Indisociable de las complicidades existentes entre etnógrafos y poder colonial –y si algo ilustran las anotaciones de este diario es que las relaciones entre ambos estaban muy lejos de ser siempre armoniosas– fue la laxitud con que los miembros de la misión interpretaron su «permiso de captura científica». La magnífica fotografía que sirve de portada a esta primera edición en castellano remite directamente a la falta de escrúpulos con que desarrollaron su labor, a veces rayana en lo compulsivo, de recogida de objetos. Tomada el 6 de septiembre de 1931, muestra a Griaule y Leiris dispuestos a presentar una ofrenda de pollos en sacrificio al kono, santuario de la principal sociedad de iniciación bambara. No se trata aquí de privar a los lectores del placer de leer el escalofriante relato de lo que sucedió después. Tal vez baste señalar que esa crónica de lo que desde entonces se ha conocido como «el robo del kono» estuvo en el centro de la posterior ruptura entre quienes fueran director y secretario-archivero de la misión. Animados por el éxito de su acto de pillaje, apenas disimulado por la entrega de diez francos, lo repiten en otras dos al­deas al día siguiente. «Mi corazón late con gran fuerza porque, desde el escán­dalo de ayer, percibo con mayor agudeza la enormidad de lo que cometemos», nos confiesa Leiris. La carta escrita a su mujer a los pocos días, el 19 de septiembre, ofrece un interesante contrapunto: «Los métodos empleados para la investigación se parecen más a los interrogatorios de un juez de instrucción que a conversaciones en plan amistoso, y los métodos de recogida de objetos, nueve de cada diez veces, pasan por la venta forzosa, cuando no por la confiscación pura y simple. Todo lo cual ensombrece en cierto modo mi vida y me hace tener la conciencia tranquila sólo a medias. Si, por una parte, aventuras como la captura del kono, a fin de cuentas, me deja sin remordimientos, pues no existe otro medio de conseguir semejantes objetos y el sacrilegio tiene de por sí algo de bastante grandioso, por otra, las compras habituales me sumen en la perplejidad, pues tengo la impresión de que estamos atrapados en un círculo vicioso. Saqueamos a los negros con el pretexto de transmitir a la gente conocimiento y amor por ellos, es decir, en definitiva, para formar nuevos etnógrafos que les “amarán” y saquearán tal y como hemos hecho nosotros».

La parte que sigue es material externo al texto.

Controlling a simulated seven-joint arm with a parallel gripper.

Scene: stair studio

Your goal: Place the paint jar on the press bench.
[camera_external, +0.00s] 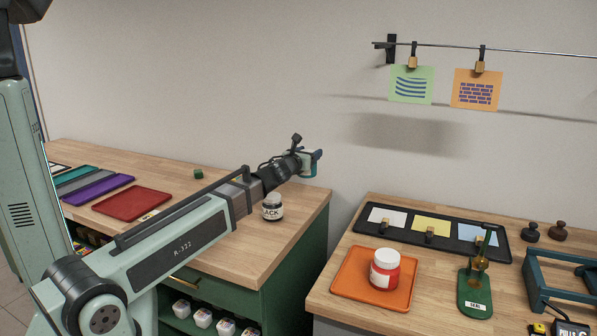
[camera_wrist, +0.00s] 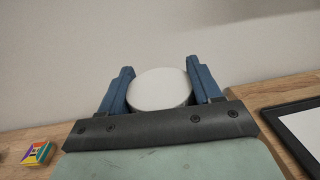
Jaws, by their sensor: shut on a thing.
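My gripper (camera_external: 316,160) is at the end of the outstretched arm, raised above the right end of the left bench. In the wrist view its blue fingers (camera_wrist: 160,85) are shut on a jar with a round white lid (camera_wrist: 160,92). The jar's body is mostly hidden; a teal part of it (camera_external: 308,171) shows below the fingers in the external view. A second jar, labelled "ACK" (camera_external: 272,212), stands on the left bench (camera_external: 235,250). A red jar with a white lid (camera_external: 385,272) stands on an orange tray (camera_external: 345,288) on the right bench (camera_external: 325,295).
A gap separates the benches. The right bench holds a black tray of cards (camera_external: 365,234), a green seal press (camera_external: 474,300) and a teal frame (camera_external: 535,285). Coloured mats (camera_external: 132,203) lie on the left bench. A colourful cube (camera_wrist: 38,153) shows in the wrist view. Prints (camera_external: 411,84) hang above.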

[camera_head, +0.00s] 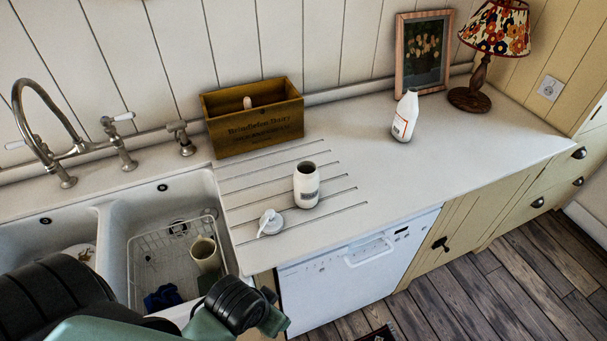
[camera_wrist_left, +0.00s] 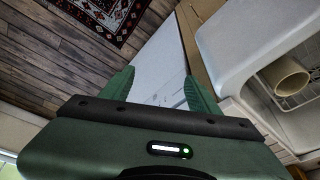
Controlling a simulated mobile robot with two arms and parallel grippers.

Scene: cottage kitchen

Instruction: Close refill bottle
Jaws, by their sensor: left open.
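A white bottle (camera_head: 306,190) with a dark open mouth stands upright on the grooved drainboard. A small white lid (camera_head: 271,222) with a spout-like part lies on the drainboard, to its front left and apart from it. A taller white bottle (camera_head: 405,116) with an orange-edged label stands further back right; I cannot tell whether its top is capped. My left gripper (camera_wrist_left: 158,84) is open and empty, its green fingers apart above the dishwasher front and floor. In the head view only part of it shows low, in front of the counter. My right gripper is not in view.
A wooden box (camera_head: 252,132) stands behind the bottle. The sink (camera_head: 107,213) holds a wire rack (camera_head: 148,250) and a beige cup (camera_head: 206,254). A lamp (camera_head: 472,96) and picture frame (camera_head: 401,50) stand at the back right. The counter (camera_head: 350,135) between the bottles is clear.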

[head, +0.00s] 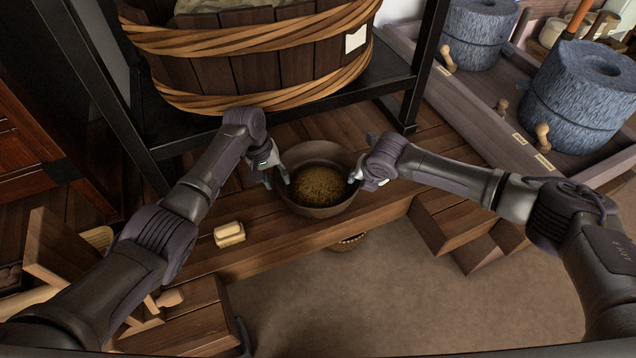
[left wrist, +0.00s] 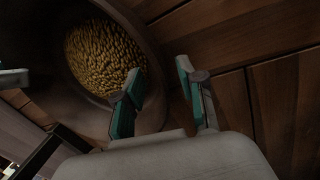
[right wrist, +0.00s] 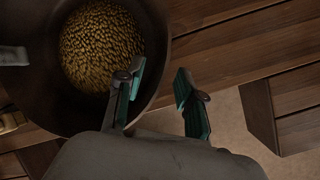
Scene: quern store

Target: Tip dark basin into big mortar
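The dark basin (head: 318,205) is a round brown bowl holding golden grain (head: 320,184). It sits upright on the wooden platform near its front edge. My left gripper (head: 275,174) is at the basin's left rim. In the left wrist view its fingers (left wrist: 162,98) are apart, one over the basin's inside and one outside the wall. My right gripper (head: 362,176) is at the right rim; in the right wrist view its fingers (right wrist: 158,98) are likewise apart on either side of the rim. I cannot clearly identify the big mortar; a mostly hidden round vessel (head: 349,243) shows below the basin.
A large wooden tub (head: 250,62) stands on a black rack behind the basin. Stone querns (head: 580,98) stand in a trough at right. Wooden steps (head: 450,222) are at the right, pale blocks (head: 229,234) at left. The floor (head: 390,290) in front is mostly clear.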

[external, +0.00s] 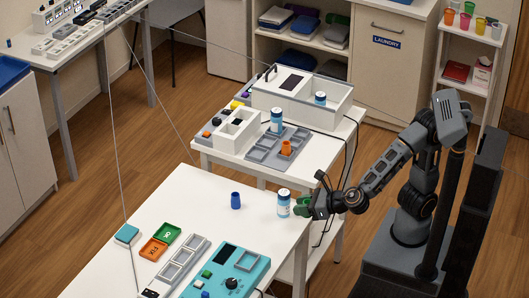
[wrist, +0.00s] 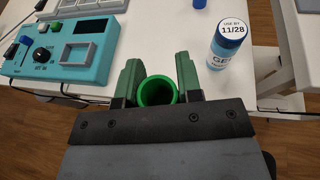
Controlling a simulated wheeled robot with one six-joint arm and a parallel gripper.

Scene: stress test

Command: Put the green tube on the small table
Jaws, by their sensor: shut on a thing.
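The green tube (wrist: 157,91) is upright between the two green fingers of my gripper (wrist: 158,78), open end toward the wrist camera. My gripper is shut on it, at the edge of the front white table (external: 150,200). No label shows which is the small table.
The front table bears a teal device (external: 228,272), a blue cup (external: 235,201), and green and orange trays (external: 153,249). The second table bears a clear-sided box (external: 300,100), a grey tray (external: 265,146) and an orange piece (external: 286,148). A floor gap separates the tables.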

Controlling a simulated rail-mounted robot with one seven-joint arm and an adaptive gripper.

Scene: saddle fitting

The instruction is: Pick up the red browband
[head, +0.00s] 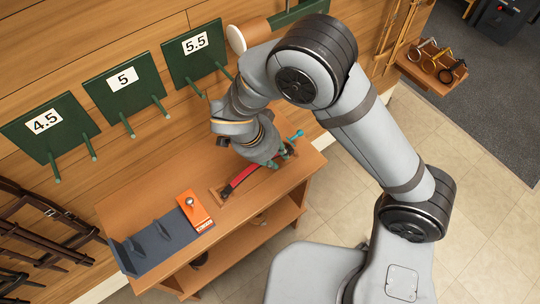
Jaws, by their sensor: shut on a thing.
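The red browband (239,178) is a narrow red strip with a dark end at its lower left. It runs diagonally over a shallow wooden tray (215,196) on the wooden bench. My gripper (275,163) is at the upper right end of the browband, pointing down, with its jaws shut on it. The fingertips are small here and partly hidden by my wrist. I cannot tell whether the browband is clear of the tray.
An orange box (194,208) and a grey rack (158,244) stand on the bench to the left. A teal-ended item (296,135) is close behind my gripper. Green wall panels (124,84) with pegs stick out above the bench. Dark straps (40,235) hang at left.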

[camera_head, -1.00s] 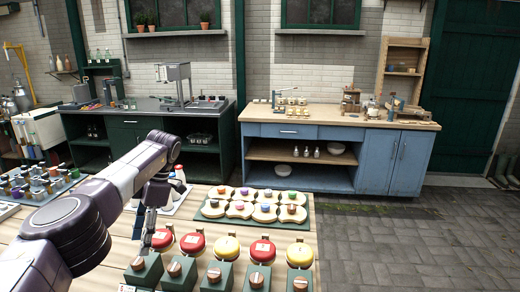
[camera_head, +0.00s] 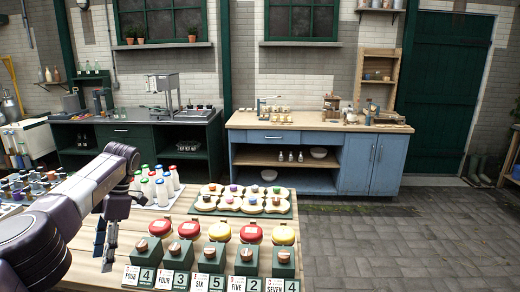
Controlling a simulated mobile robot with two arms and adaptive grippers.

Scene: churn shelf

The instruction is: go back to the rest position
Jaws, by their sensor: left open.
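My left arm comes in from the left, bent over the wooden table (camera_head: 112,268). My left gripper (camera_head: 106,255) points down above the table's left part and is open, with nothing seen between its fingers. It is left of the green blocks with wooden knobs and number cards (camera_head: 210,258). My right gripper is not in view.
White bottles with coloured caps (camera_head: 160,188) stand behind the gripper. A green tray (camera_head: 243,212) holds pale pieces with coloured knobs. Several red and yellow round pieces (camera_head: 219,231) stand in a row. A blue cabinet (camera_head: 357,163) stands beyond. Paved floor (camera_head: 400,235) at right is clear.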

Todavía hoy, una de las máscaras del kono ocupa un lugar prominente en las colecciones africanas del nuevo Musée du Quai de Branly, cuya apertura ha sido uno de los acontecimientos culturales más exitosos del París de los últimos años. El edificio de Jean Nouvel, con su magnífico emplazamiento a orillas del Sena, ha querido constituirse en imagen de una Francia contemporánea «donde dialogan las culturas», según reza el lema de los folletos. En una de sus oscuras galerías –la iluminación de las obras exhibidas ha sido una más de las muchas controversias que ha suscitado el proyecto museográfico– puede leerse, a duras penas, que la pieza procede de la misión Dakar-Yibuti. Se incluye hasta una breve cita de El África fantasmal. Es una lástima que el pasaje extractado se limite a una neutra descripción de los objetos encontrados y nada permita al visitante sospechar las condiciones en que fueron obtenidos. Es ésta una tónica general del museo, sintomática del grado en que el proyecto multicultural que lo anima descansa sobre una elipsis del momento colonial. Según parece, los escenógrafos y guionistas del diálogo entre culturas tienen una memoria un tanto selectiva. Hoy, por tanto, la visión sin paños calientes que nos ofrece este libro a cada paso sigue siendo tan necesaria como lo fue en los años treinta del siglo pasado.

Si el recientemente fallecido Clifford Geertz tenía un pasaje pre­dilecto de El África fantasmal, sería seguramente la anotación del 31 de agosto de 1932Véase op. cit.. Leiris recibe por la mañana una carta de una de sus informantes, Emawayish, miembro del grupo de mujeres en torno al culto de espíritus zar cuyo estudio le ocupa durante casi seis meses en Gondar. En ella, ésta le expresa su deseo de que le regale una manta. En respuesta, pasa a verla por la tarde y le hace entrega de plumas, tinta y una libreta en la que espera que escriba algunos de los cánticos que acompañan las sesiones de posesión. Le da a entender que, si Griaule queda satisfecho con lo que escriba, recibirá una manta como recompensa. Antes de la cena, Lutten, uno de los miembros de la misión, menciona incidentalmente las ganas que tiene de acostarse con Emawayish. Lo da por cosa hecha. Esto sume a Leiris en una tristeza profunda. Preso de una difusa angustia, le da vueltas a la posibilidad del suicidio. Se acuerda entonces de lo que esa misma tarde Emawayish, cuando él la ha animado a consignar por escrito canciones de amor como las que cantó la otra noche, le ha preguntado: «¿Existe la poesía en Francia? ¿Existe el amor en Francia?». La pregunta de Emawayish, ese dardo lanzado a Leiris que le conmueve en lo más profundo, interpelará también a quienes nos acerquemos a este libro singular tentados por la idea de encontrar en África el modo de exorcizar algunos de nuestros fantasmas.